Избранные произведения. Т. I. Стихи, повести, рассказы, воспоминания
Шрифт:
Но вот съемки кончились. Наталья Владимировна Державина, игравшая роль Хрюши (ей, бедненькой, пришлось всю передачу просидеть, скорчившись, на полу за моим креслом), наконец встала, подошла к малышу и протянула ему Хрюшу: «Можешь сам надеть его на руку и поговорить за него». Потрясенный ребенок потрогал обмякшую куклу и убежал на кухню. Я — за ним: «Ну, вот ты и познакомился с Хрюшей! Рад?» На лице у Ванечки смятение и ужас: «Это бабушка говорила Хрюшиным голосом! Хрюши нет! Это кукла! А Хрюши нет!» Потянул мать за руку и поскорее ушел оттуда, где он только что навсегда лишился друга, спутника, живого, милого детскому сердцу существа.
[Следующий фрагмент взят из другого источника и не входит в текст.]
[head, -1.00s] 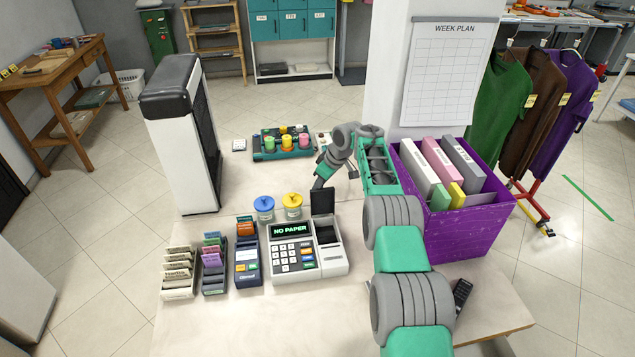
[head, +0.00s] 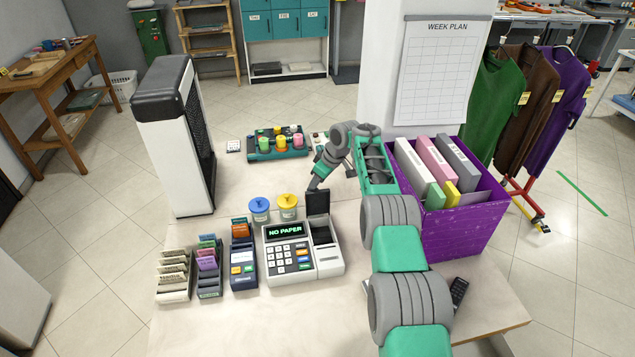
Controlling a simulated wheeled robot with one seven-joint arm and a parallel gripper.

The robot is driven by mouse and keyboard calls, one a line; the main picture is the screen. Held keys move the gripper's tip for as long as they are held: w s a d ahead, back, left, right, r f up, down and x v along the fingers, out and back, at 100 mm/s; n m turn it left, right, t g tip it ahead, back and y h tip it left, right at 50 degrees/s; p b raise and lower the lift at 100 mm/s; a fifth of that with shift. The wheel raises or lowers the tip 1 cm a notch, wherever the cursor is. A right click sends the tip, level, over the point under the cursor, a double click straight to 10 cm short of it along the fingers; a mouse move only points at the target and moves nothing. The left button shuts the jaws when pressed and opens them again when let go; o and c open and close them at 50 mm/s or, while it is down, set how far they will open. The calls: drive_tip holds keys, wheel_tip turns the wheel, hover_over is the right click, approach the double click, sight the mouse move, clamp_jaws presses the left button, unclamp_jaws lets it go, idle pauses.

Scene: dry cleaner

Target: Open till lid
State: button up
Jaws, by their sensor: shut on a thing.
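The till (head: 290,262) stands on the counter, a white machine with a keypad and a dark display reading "NO PAPER". Its dark till lid (head: 318,204) stands upright at the back of the right side, and the dark paper compartment (head: 323,236) below it is uncovered. My gripper (head: 315,187) is at the lid's upper left edge, shut on the lid. The fingertips are small and partly hidden there. My arm reaches over from the right.
A purple box (head: 462,235) of binders stands right of my arm.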

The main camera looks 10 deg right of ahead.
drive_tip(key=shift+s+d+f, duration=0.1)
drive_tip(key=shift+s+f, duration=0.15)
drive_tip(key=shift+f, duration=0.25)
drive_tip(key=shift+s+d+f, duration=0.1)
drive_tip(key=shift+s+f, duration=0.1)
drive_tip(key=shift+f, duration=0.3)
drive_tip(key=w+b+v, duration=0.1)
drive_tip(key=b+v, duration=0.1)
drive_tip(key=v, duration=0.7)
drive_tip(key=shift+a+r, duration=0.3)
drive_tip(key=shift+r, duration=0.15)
Напрасно я бормотал вслед, что кукла тут, а настоящий Хрюша сбежал в телевизор, там он и живет. «Нет, это артистка! Хрюши нет!» — донеслось уже из-за двери.
Наталья
Можно спросить, где я познакомился с Державиным. Ответ вызовет лишь новые вопросы. У Анны Ахматовой! А как попал к Ахматовой? Привела Надежда Яковлевна Мандельштам. А что общего у пятнадцатилетнего калужского мальчишки со вдовой великого поэта, погибшего в сталинских лагерях? Надежда Яковлевна преподавала английский в Центральном доме художественного воспитания детей. Попал туда по постановлению Узбекского правительства, получил стипендию и карточку в столовую балетной школы имени Тамары Ханум. Нет, я не плясун и даже не пианист, хоть «в Тамаре Ханум», как у нас говорили, размещалась Ленинградская консерватория. Добился же, чтоб меня лечили, учили и кормили, не кто иной, как Корней Чуковский. Теперь пойдут вопросы о нем. Нет, лучше уж сразу приняться за мемуары!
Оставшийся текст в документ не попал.